A.R.: Żuławski diceva che per molti autori polacchi della sua generazione il cinema che essi facevano era un completamento della propria biografia. È ovvio allora che la Storia della Polonia si riverberi per forza di cose nelle loro opere, anche quando non si metta in scena esplicitamente un fatto di cronaca o con contorni verosimili (penso, ad esempio, ai film di Polański e Borowczyk). Per quanto riguarda il dittico stile/contenuto, Andrzej Żuławski era un profondo conoscitore di cinema, anche a livello tecnico, e sapeva sempre adeguare le vicende narrate ad una forma adeguata, che è forse il tratto più distintivo della sua opera: quello che, nel corso del tempo, resterà nella memoria degli spettatori. Uno stile alle volte funambolico, eccessivo, barocco, ma che era il giusto registro per le sue storie così intrise di passione.

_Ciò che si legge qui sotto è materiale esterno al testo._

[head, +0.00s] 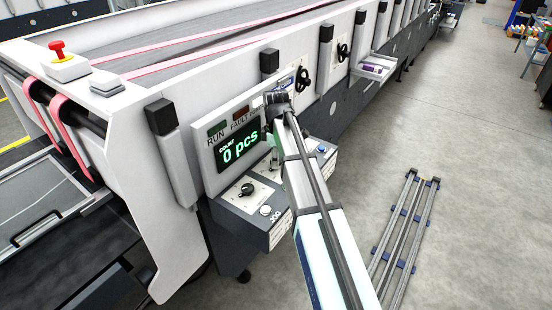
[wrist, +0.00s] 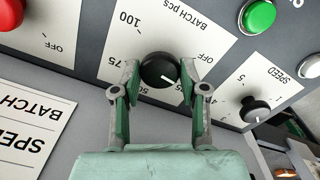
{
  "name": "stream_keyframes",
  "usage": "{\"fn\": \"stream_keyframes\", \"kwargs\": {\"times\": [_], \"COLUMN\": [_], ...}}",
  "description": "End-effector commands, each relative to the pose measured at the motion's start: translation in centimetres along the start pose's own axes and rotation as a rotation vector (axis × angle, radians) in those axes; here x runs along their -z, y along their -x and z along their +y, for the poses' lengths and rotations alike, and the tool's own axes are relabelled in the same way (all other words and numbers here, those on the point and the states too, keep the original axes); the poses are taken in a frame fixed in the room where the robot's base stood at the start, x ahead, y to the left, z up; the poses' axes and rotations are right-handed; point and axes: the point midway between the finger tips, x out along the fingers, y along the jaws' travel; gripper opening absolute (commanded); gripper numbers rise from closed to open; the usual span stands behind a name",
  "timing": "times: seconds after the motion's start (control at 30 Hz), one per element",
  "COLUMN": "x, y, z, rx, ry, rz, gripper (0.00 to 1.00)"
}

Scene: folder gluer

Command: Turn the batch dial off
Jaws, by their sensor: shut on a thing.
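The batch dial (wrist: 159,70) is a round black knob on a white plate labelled "BATCH pcs" in the wrist view, where the lettering appears upside down. Its white pointer line points toward the lower right of the picture. The marks 100, 75 and part of another number show to its left, and OFF shows to its right. The pointer is not at OFF. My gripper (wrist: 159,77) is shut on the dial, one finger on each side. The right finger hides part of the scale. In the head view my arm hides the dial.
The wrist view also shows a speed dial (wrist: 255,108), a green button (wrist: 258,16) and a red button (wrist: 10,12) nearby. In the head view, a display (head: 240,145) reads "0 pcs".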

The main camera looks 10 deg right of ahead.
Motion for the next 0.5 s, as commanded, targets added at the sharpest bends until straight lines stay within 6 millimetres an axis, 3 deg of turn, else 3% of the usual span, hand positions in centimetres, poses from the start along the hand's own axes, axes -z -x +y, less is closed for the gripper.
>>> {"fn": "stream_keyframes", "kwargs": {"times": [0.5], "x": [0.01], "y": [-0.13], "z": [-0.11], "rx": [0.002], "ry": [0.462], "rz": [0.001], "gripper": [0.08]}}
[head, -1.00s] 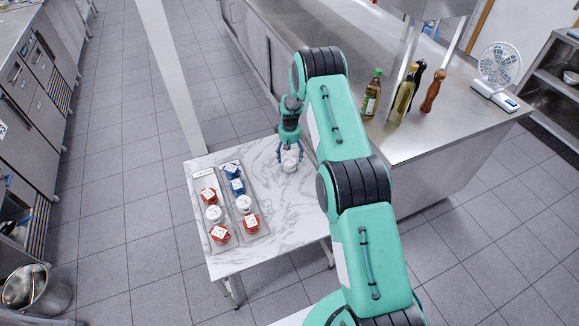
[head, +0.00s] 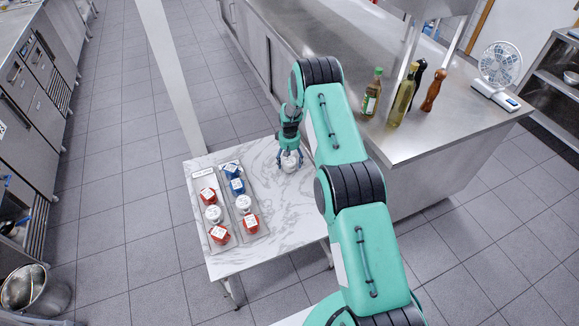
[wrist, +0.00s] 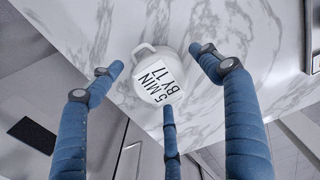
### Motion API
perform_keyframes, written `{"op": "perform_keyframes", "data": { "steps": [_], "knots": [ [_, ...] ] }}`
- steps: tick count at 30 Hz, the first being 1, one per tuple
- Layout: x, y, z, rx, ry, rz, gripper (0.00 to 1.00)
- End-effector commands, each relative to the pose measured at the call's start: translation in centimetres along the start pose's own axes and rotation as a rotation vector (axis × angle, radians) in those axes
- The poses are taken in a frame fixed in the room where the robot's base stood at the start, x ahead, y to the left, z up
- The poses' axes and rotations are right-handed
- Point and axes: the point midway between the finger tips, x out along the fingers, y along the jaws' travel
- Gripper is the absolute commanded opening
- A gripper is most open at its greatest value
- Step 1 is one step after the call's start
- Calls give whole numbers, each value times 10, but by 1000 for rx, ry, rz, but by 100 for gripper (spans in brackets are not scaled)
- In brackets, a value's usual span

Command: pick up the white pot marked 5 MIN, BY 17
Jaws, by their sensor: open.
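The white pot marked 5 MIN, BY 17 (wrist: 150,62) stands on the marble-topped table, with its label readable in the wrist view. In the head view the white pot (head: 290,163) is near the table's far right part, partly hidden by my gripper. My gripper (head: 290,153) is over the pot with its fingers pointing down around it. In the wrist view my gripper (wrist: 160,75) has its blue fingers spread, open, with the pot between and just beyond the fingertips. I cannot tell whether any finger touches it.
The marble table (head: 285,215) holds two grey trays at its left, a left tray (head: 199,180) and a right tray (head: 262,232), carrying red, white and blue pots. A steel counter (head: 425,140) with bottles and a fan (head: 499,65) stands close on the right. The table's front right is bare.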

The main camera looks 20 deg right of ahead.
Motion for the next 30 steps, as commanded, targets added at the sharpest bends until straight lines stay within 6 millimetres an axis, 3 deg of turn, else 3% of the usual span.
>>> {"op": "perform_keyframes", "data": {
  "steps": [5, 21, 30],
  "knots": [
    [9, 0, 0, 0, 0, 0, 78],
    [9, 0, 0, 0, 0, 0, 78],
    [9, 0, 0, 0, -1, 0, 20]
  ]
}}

“Possession”, nel 1981, consacra Żuławski come un nome di culto del cinema contemporaneo, e echi di quel film sedimenteranno nel cinema di molti altri cineasti, tra tutti David Lynch. Che ne pensi?

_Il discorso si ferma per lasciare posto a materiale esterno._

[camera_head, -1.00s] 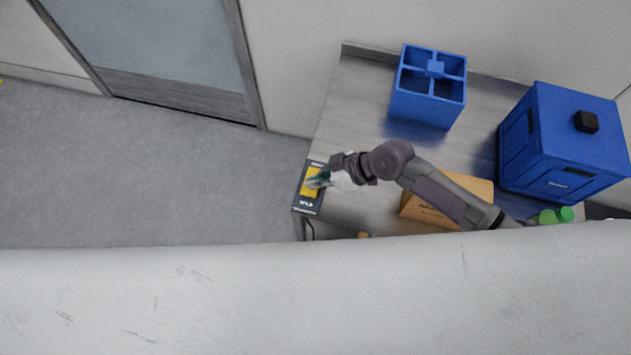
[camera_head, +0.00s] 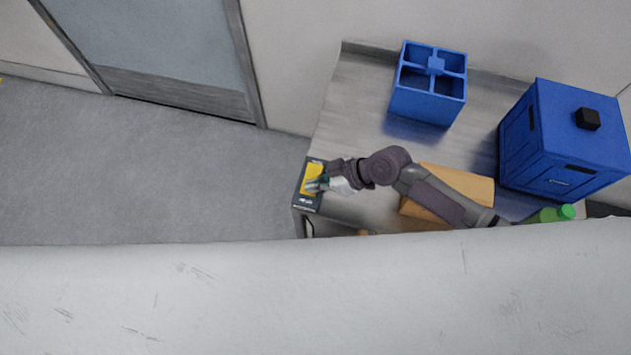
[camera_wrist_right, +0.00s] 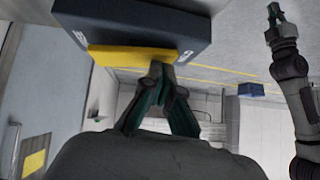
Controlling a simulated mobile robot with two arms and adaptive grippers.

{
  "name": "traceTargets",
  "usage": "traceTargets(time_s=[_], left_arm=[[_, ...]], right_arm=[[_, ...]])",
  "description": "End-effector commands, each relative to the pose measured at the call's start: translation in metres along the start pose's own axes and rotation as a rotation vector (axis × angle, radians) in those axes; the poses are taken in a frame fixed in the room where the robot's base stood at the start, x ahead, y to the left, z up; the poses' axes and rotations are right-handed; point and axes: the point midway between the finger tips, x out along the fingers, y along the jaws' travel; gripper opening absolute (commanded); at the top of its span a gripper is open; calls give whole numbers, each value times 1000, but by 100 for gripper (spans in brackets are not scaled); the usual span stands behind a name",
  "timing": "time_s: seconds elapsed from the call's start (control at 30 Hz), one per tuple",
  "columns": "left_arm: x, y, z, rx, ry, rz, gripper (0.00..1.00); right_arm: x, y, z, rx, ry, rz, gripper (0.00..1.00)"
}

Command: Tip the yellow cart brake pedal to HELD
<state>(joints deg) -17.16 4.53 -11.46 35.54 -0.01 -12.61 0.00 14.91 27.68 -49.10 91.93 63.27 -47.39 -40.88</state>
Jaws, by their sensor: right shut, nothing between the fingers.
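The yellow pedal (camera_head: 313,172) sits on a dark base (camera_head: 302,203) with white lettering, at the left end of the bench. The lettering is too small to read surely.
A blue divided bin (camera_head: 427,105) stands at the back of the bench (camera_head: 350,110). A large blue box (camera_head: 560,150) is at the right. Floor left of the bench is clear.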

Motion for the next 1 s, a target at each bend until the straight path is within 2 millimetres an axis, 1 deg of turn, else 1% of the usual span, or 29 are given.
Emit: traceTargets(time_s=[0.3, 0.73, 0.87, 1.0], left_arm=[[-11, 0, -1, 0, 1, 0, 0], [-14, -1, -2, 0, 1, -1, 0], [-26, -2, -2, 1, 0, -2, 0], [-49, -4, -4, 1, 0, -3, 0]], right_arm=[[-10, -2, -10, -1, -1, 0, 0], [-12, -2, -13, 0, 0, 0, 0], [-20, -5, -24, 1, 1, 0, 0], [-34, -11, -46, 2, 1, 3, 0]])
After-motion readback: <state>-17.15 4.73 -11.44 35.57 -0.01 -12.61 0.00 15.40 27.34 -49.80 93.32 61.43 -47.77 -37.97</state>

A.R.: Sono assolutamente d’accordo con la tua osservazione! Credo ti riferisca alla celebre citazione di Lynch durante la consegna del Leone d’Oro alla carriera. D’altronde, entrambi sono registi con uno stile e delle tematiche affini, ma, a mio avviso, molti altri registi sono debitori, in qualche modo, del cinema di Żuławski, del suo modo peculiare di far recitare gli interpreti, oltre che delle sue atmosfere visionarie, a volte malsane, a volte melodrammatiche, ma sempre sorrette da una grande eleganza formale. Secondo me, alcuni autori come Winding Refn, von Trier, Noè, forse lo stesso Aronofsky, gli devono molto. Ma magari non lo ammetteranno mai.

“Amour braque – Amore balordo”, “La nota blu”, “Le mie notti sono più belle dei vostri giorni” e “La fidélité” sono il quartetto di pellicole che Żuławski gira con la ex moglie Sophie Marceau, e sono quattro esperimenti diversissimi tra loro. Possiamo parlarne?

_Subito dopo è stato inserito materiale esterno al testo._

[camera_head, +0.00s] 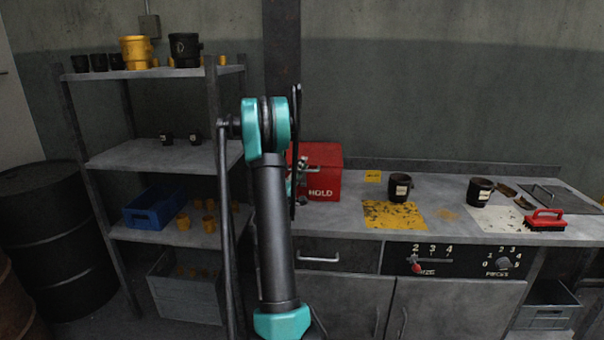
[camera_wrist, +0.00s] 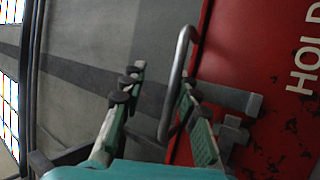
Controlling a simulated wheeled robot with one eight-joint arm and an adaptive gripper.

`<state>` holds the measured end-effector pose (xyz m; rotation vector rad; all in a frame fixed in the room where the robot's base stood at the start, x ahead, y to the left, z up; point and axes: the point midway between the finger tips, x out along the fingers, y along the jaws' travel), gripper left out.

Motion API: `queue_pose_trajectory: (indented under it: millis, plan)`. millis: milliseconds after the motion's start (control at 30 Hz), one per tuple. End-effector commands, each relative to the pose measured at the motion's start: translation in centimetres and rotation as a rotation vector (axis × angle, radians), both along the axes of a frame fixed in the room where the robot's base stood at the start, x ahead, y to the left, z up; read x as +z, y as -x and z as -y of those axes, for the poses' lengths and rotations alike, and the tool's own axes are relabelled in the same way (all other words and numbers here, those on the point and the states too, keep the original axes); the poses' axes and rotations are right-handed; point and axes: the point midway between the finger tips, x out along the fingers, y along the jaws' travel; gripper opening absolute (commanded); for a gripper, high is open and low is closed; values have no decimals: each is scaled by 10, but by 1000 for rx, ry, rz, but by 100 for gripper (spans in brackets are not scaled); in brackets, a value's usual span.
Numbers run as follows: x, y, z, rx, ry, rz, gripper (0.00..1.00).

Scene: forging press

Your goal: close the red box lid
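The red box (camera_head: 326,178), marked HOLD, stands on the counter just right of my arm. Its left part is hidden behind the arm, and I cannot tell how its lid stands. In the wrist view its red face (camera_wrist: 265,60) fills the right side, turned sideways. A bent grey metal handle (camera_wrist: 177,75) stands out from that face. My gripper (camera_wrist: 160,82) is open, its two fingers apart. The handle runs between the fingers, close to the right one; I cannot tell if they touch. In the head view the gripper (camera_head: 301,174) is mostly hidden at the box's front.
A yellow worn mat (camera_head: 393,215) lies right of the box, with a black cup (camera_head: 400,186) at its back. Another black cup (camera_head: 480,190) and a red brush (camera_head: 545,219) are farther right. A shelf rack (camera_head: 150,152) stands left of my arm.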

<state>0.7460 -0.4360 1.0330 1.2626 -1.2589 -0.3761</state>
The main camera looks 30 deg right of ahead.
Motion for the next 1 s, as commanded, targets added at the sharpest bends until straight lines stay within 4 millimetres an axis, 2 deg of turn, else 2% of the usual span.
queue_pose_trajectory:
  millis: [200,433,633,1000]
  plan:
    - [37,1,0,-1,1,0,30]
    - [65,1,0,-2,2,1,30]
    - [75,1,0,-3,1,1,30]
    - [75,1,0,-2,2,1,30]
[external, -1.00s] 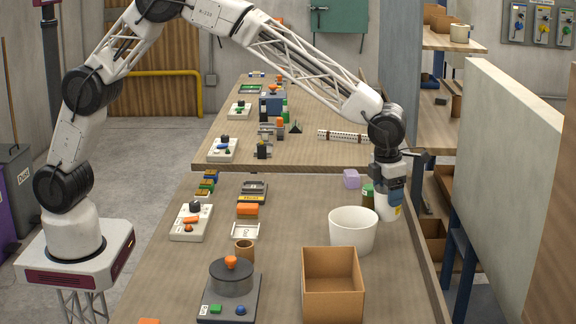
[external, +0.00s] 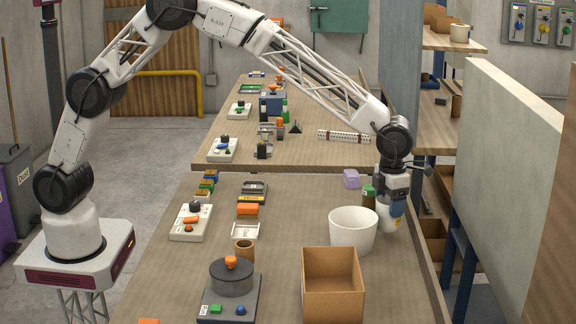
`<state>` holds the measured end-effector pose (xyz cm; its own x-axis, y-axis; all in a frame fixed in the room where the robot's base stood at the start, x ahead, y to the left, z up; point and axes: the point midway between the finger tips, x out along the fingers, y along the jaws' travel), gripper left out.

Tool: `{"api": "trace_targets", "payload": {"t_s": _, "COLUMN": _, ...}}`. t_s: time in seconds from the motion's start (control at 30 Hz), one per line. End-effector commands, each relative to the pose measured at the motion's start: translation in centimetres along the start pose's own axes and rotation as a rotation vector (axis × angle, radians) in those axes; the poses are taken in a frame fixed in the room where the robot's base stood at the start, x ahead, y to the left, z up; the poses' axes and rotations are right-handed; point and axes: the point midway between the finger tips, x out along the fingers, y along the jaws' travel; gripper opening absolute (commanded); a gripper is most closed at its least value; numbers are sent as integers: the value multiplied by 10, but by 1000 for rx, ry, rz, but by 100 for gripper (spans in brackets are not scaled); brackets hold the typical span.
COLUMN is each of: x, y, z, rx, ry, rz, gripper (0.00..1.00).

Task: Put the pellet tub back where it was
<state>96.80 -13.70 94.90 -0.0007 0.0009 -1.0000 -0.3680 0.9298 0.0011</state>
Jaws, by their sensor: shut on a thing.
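The pellet tub seems to be the small white container (external: 386,222) with a yellow patch, at the right side of the table. My gripper (external: 396,205) points down and is shut on it, covering its upper part. The tub is just right of the large white bowl (external: 353,231) and in front of the green-topped jar (external: 368,196). I cannot tell whether its base touches the table.
An open cardboard box (external: 333,285) stands in front of the bowl. A purple block (external: 351,179) lies behind the jar. A raised edge (external: 424,240) runs along the table's right side. A dark round device (external: 231,285) stands at front left.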

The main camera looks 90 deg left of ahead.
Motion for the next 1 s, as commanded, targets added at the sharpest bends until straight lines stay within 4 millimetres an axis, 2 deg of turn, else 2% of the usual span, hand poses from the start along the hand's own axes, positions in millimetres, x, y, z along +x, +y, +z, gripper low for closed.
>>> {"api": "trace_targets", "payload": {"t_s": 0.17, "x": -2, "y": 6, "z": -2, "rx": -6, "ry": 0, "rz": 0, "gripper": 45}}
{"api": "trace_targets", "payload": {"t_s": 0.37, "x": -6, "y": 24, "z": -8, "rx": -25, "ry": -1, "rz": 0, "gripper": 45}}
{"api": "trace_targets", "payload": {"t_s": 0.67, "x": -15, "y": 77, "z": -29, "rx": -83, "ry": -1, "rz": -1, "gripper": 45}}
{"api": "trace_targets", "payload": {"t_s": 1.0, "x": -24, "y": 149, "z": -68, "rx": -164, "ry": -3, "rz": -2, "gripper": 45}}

A.R.: Certo che sì. Sophie Marceau è la Musa di Andrzej Żuławski. Assieme a lei ha girato un terzo della sua opera, quindi è necessario parlarne, per avvicinarsi all’opera di questo regista. Anche altre interpreti (Adjani, Schneider, Kaprisky, la seconda moglie Małgorzata Braunek) sono importanti e vanno menzionate, ma il rapporto con la Marceau è fondamentale, perché dall’incontro con lei anche il suo cinema è cambiato, diventando, secondo alcuni, più centrato, più risolto, meno disperato. Personalmente, tra i quattro, il film a cui sono più affezionato è “Le Mie Notti sono più Belle dei Vostri Giorni”, perché coniuga due aspetti paradossalmente lontani: l’ironia e il dramma. Con questo piccolo film, girato in un mese, Żuławski ha realizzato un melò visionario e lunare, raccontando una storia semplice, piena di rimandi e simbologie, oltre a fare un lavoro sul linguaggio come pochi altri cineasti prima di lui. “L’Amour Braque” è un capolavoro stilistico costruito su movimenti quasi tutti in diagonale, al servizio di una trasposizione da Dostoevskij, molto legato al periodo in cui venne girato (la metà degli anni ‘80) e che era proprio ciò che il cineasta voleva. Per me è molto importante, perché ho scelto di chiamare l’associazione che dirigo proprio col titolo di questo film! “La Nota Blu” è un’opera malinconica sulla fine dell’amore tra Chopin e George Sand, ma nel contempo è uno squarcio sull’epoca del tardo Romanticismo, sulla questione polacca e anche una fantasmagoria piena di elementi pittoreschi. “La Fidelitè”, canto del cigno dell’amore per la Marceau, è un film complesso, elaborato (è il suo film più lungo assieme a “Sul Globo d’Argento”), in cui, a mio avviso, l’attrice francese ha dato in assoluto la prova più brillante ed intensa della sua carriera. Inoltre “La Fidelitè” è anche una splendida riflessione sull’immagine e sul ruolo etico di chi crea immagini.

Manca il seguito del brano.